An old, wizened woman enters and tells Imtiaz in an even voice to get out of here. She tells Imtiaz she has already taken everything from Nur and she needs to leave now. Imtiaz screeches at her and leaps towards her. Deven does not want to be between the women and even though he knows he should protect the poet, he leaves.
Deven goes to Murad’s to tell him about everything. Murad does not want to hear his complaining and says he expected more of him. Deven tells him Nur is prepared to give him much more than an interview—he wants to recite old verses and new verses and maybe even his memories. Murad is then impressed and says this would be a great thing.
Deven worries how he will get it all down on paper, but Murad excitedly says he should use a tape recorder. Deven is hostile to the idea but Murad calls him a “village pumpkin” (91) and says the written line is nearly extinct. People want to hear now, and Deven needs to give Nur a drink and have him start reciting. The world will be amazed to hear the great man’s voice. This will solve all Deven’s problems, Murad promises; he will even get a book out of it.
Deven agrees with him but wonders where to get a recorder. Murad has no patience for him and tells him just to get it done.
Deven thought Nur would be “living either surrounded by elderly, sage and dignified litterateurs, or else entirely alone, in divine isolation” (51), but the reality as he finds it is the diametrical opposite. Nur lives in an unprepossessing house, if not a squalid one, surrounded by a cacophonous neighborhood. He cannot believe the great poet of nature, love, and transcendence would live in a “pullulating honeycomb of commerce” (37). He is incredulous that the poet allows himself to be surrounded by sycophants, “loutish young men” (46) who loudly make claims on the poet’s attention. It seems impossible to have a “dialogue about poetry in the center of all this garishness” (50), and Deven wonders how “out of all this hubbub, the poet drew the threads and wove his poetry or philosophy” (52).

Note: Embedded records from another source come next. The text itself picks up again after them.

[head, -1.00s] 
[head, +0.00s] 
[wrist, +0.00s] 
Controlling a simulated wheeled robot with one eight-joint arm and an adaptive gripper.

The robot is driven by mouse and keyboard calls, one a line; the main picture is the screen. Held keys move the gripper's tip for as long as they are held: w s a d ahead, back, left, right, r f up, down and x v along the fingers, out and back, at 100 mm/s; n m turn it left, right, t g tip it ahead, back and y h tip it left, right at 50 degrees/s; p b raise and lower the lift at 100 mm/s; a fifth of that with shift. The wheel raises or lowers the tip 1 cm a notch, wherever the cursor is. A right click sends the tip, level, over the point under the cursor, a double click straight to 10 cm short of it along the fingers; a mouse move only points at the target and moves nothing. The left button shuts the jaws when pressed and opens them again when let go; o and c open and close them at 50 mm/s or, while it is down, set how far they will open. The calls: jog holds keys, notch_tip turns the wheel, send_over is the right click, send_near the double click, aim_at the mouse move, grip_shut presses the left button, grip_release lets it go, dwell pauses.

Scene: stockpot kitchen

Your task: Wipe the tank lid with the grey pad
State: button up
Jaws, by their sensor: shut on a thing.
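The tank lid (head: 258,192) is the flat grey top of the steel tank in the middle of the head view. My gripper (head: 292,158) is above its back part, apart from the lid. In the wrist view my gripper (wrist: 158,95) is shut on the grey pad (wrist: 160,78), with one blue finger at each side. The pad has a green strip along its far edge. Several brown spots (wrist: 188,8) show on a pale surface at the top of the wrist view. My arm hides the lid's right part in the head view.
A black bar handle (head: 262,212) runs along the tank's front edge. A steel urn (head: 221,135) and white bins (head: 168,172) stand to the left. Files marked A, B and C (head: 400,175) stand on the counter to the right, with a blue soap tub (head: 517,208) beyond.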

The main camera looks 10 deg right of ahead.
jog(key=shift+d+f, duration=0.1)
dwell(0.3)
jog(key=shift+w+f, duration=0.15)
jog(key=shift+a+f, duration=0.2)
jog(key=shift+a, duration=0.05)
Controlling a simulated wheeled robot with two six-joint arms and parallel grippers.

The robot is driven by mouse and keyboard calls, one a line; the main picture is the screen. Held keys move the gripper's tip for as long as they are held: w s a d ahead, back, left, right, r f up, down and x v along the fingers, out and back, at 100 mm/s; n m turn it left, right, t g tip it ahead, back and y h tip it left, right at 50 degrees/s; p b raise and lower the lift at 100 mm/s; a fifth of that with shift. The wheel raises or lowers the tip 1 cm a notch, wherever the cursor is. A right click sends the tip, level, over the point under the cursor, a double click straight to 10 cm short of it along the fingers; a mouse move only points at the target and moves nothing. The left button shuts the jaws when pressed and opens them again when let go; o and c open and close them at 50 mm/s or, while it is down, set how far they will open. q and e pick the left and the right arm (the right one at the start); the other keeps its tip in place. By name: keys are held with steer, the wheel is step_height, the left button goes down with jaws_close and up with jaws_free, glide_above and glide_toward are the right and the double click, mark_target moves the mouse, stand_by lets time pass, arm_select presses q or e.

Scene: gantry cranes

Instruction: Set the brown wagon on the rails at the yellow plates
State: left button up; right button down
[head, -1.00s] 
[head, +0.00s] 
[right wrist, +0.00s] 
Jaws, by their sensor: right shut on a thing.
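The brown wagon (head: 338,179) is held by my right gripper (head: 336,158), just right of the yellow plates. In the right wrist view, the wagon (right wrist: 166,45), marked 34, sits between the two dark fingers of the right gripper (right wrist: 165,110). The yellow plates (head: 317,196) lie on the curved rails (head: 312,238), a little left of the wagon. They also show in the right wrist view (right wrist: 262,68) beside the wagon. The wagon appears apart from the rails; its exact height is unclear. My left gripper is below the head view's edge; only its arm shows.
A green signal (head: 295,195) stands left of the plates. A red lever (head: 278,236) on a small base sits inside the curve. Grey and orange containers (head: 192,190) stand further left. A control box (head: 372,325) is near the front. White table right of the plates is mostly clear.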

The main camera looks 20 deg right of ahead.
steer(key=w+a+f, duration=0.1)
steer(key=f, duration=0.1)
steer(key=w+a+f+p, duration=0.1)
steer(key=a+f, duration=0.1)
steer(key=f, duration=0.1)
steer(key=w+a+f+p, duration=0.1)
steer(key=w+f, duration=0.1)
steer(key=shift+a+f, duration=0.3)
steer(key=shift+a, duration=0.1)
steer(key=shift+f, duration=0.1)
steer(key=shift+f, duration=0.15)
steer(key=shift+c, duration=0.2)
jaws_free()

It isn’t just Nur’s environment that bothers Deven so much: it is also the man himself. Nur eats lustily and drinks heavily, sinking into foul, pitiful drunkenness and vomiting on himself. In front of his second wife, Imtiaz, he is weak, cringing, and whimpering. When he visits Nur the second time, the venerable old man looks like “a bag, or a bolster, that someone had flung down to it. His beard looked like rather old and yellowed stuffing that had leaked out of his chest and was crumbling across it, dustily” (79). In an interview with Vanessa Guignery, Desai explained that she modeled Nur after a famous Urdu poet (she has never named him, though scholars and readers often speculate), intrigued by his art/life situation: “…that is what seemed the interesting part of him, the fact that somebody who lived the kind of dissolute life that he lived, which was not at all worthy of any respect, could still step out of that and at least, in his intellect and in his mind, create what I thought was great Urdu poetry.”

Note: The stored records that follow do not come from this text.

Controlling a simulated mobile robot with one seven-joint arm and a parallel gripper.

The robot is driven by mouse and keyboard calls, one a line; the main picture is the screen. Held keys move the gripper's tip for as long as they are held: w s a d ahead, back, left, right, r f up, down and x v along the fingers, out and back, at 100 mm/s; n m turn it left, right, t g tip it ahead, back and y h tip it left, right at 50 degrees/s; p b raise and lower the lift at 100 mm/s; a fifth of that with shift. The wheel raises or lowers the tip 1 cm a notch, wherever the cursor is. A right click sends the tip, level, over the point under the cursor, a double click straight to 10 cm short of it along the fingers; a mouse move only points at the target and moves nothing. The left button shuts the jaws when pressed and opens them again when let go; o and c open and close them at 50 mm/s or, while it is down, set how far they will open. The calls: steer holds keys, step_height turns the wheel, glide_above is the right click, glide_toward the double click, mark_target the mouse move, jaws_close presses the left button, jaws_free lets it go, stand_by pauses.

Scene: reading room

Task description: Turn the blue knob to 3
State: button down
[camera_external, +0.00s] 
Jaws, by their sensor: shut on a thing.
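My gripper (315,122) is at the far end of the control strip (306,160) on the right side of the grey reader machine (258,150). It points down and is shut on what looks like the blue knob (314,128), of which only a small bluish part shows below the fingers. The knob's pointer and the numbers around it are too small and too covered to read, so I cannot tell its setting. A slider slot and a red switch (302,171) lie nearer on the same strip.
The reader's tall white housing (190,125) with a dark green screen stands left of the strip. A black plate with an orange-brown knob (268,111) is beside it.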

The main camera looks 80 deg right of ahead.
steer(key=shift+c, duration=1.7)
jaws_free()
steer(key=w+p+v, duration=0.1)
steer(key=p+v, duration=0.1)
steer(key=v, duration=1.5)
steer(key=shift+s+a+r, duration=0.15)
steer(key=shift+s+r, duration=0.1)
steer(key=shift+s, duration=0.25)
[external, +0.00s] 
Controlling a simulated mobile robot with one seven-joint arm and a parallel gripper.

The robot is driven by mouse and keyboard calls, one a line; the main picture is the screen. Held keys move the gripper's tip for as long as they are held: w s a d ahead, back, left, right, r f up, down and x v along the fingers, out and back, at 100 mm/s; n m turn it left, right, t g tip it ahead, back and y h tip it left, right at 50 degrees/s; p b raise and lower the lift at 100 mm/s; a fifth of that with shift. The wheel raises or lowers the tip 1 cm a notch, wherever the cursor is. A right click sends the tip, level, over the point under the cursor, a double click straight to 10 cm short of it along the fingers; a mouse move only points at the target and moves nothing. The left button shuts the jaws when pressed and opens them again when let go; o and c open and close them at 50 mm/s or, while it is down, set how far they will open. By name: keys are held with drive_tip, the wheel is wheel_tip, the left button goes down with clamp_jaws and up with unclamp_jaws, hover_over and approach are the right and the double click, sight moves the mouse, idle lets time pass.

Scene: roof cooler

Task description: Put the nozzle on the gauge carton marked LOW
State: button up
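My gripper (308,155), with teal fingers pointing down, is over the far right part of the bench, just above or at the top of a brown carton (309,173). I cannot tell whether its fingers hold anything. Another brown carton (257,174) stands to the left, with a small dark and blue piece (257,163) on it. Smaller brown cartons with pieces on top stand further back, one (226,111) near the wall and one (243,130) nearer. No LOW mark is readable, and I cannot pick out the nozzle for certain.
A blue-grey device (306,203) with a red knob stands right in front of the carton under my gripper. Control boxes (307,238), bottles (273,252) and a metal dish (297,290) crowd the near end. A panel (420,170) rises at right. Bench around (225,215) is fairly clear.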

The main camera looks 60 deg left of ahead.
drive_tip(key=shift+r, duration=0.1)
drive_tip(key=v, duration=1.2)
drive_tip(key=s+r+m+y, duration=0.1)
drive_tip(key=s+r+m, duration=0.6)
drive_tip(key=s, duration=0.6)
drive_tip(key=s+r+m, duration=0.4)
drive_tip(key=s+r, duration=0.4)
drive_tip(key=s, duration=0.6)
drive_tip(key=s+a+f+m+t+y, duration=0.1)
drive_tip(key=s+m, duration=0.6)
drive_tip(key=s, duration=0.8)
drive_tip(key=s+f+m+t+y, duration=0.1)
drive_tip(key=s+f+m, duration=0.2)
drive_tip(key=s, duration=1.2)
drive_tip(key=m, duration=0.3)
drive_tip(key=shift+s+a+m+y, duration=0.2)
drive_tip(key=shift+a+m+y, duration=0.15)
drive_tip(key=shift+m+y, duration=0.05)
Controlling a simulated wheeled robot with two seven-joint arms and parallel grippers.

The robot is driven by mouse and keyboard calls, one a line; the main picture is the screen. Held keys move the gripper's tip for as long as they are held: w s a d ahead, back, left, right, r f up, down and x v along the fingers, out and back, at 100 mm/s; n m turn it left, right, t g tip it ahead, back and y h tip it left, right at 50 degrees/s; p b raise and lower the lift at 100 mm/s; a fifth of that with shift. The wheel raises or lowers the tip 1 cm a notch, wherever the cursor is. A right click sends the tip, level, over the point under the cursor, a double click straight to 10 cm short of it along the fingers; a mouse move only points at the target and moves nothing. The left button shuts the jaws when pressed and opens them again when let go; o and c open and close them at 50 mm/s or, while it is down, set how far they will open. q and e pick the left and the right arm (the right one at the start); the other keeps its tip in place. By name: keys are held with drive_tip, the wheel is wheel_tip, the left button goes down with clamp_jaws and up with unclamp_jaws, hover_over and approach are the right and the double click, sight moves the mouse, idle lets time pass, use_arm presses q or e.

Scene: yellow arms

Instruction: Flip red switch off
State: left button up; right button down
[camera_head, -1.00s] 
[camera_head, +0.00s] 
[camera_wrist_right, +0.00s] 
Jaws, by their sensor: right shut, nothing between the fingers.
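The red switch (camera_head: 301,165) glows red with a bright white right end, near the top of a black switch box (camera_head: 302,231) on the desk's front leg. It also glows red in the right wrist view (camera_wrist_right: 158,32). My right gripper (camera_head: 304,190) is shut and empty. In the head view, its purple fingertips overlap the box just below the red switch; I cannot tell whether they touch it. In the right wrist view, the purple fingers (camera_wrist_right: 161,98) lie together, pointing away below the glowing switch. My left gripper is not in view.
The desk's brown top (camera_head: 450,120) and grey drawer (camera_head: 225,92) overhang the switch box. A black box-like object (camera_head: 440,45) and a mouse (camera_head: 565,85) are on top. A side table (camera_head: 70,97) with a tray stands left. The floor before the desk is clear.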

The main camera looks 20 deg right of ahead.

Deven initially feels he isn’t cut out for this world, deciding after his first meeting to sink back into the obscurity of his dull, predictable life. For one evening, he forebears fighting with Sarla and spends time with his son, comforting himself that “[his] shabby house, its dirty corners, its wretchedness and lovelessness” (67) were all he deserved, and it was foolish to “try and find an entry into Nur’s world” (67). But the ever-fickle, dissatisfied Deven cannot remain in this headspace for too long; the pull of something else is too great to resist, and when Nur and Murad convince Deven to return to begin recording Nur’s poems and the interview, he once more indulges in “the world of drama and revolving lights and feasts and furies” (67).
In this section, Desai introduces one of the most fascinating characters of the text, Imtiaz Begum, whom we will briefly consider here and then in more detail in future analyses. We see Imtiaz almost solely through Deven’s eyes; suffice it to say, he is not impressed. He cannot brook anyone trying to usurp Nur’s literary position, least of all a “powdered and painted creature in black and silver, coquetting beneath a shining veil” (79). He cannot handle her “excited, high-pitched voice that grated…like a fingernail on a glass pane” (80), her “raucous singing” (81), and her “stagey recitation of melodramatic and third-rate verse” (81). He finds her less appealing than a monkey street performer, and even when he admits that her verse is “very beautiful, very feeling, very clever” (82), he sees it only as a result of her stealing from Nur—“she had learnt her tricks very well, the monkey. Did not she have the best teacher in the world to put these images, this language into her head? It was clear she had learnt everything from him, from Nur, and it was disgraceful how she was imitating his verses, parodying his skills, flaunting before his face that she had stolen from him, so slyly, so cunningly” (82-83).
Though Deven has an extreme amount of hatred for the young men who surround Nur and would no doubt be critical of a young male poet trying to usurp the master, it is undeniable that Imtiaz’s gender is at least somewhat provoking for Deven. At her recitation, he feels uncomfortable because it reminds him of his wife’s family visiting their house and how all the women gathered together and made him feel small. He could not understand this “conviviality of steamy femininity that found him a figure of fun and even reduced the aged and revered figure of the poet Nur to a pathetic old cushion that spilt out old stale cotton” (83). Clearly, Imtiaz “belonged to that familiar female mafia” (83), and Deven has no patience for it. He also derides her background, considering her “no better than a prostitute or a dancing girl” (83), as well as her looks, scoffing that it is impossible to tell her age “under that floury layer of powder and glistening of lipstick and rouge…[she was] painted to look like a summer rose” (83). Clearly, most of Deven’s thoughts about Imtiaz are highly misogynistic.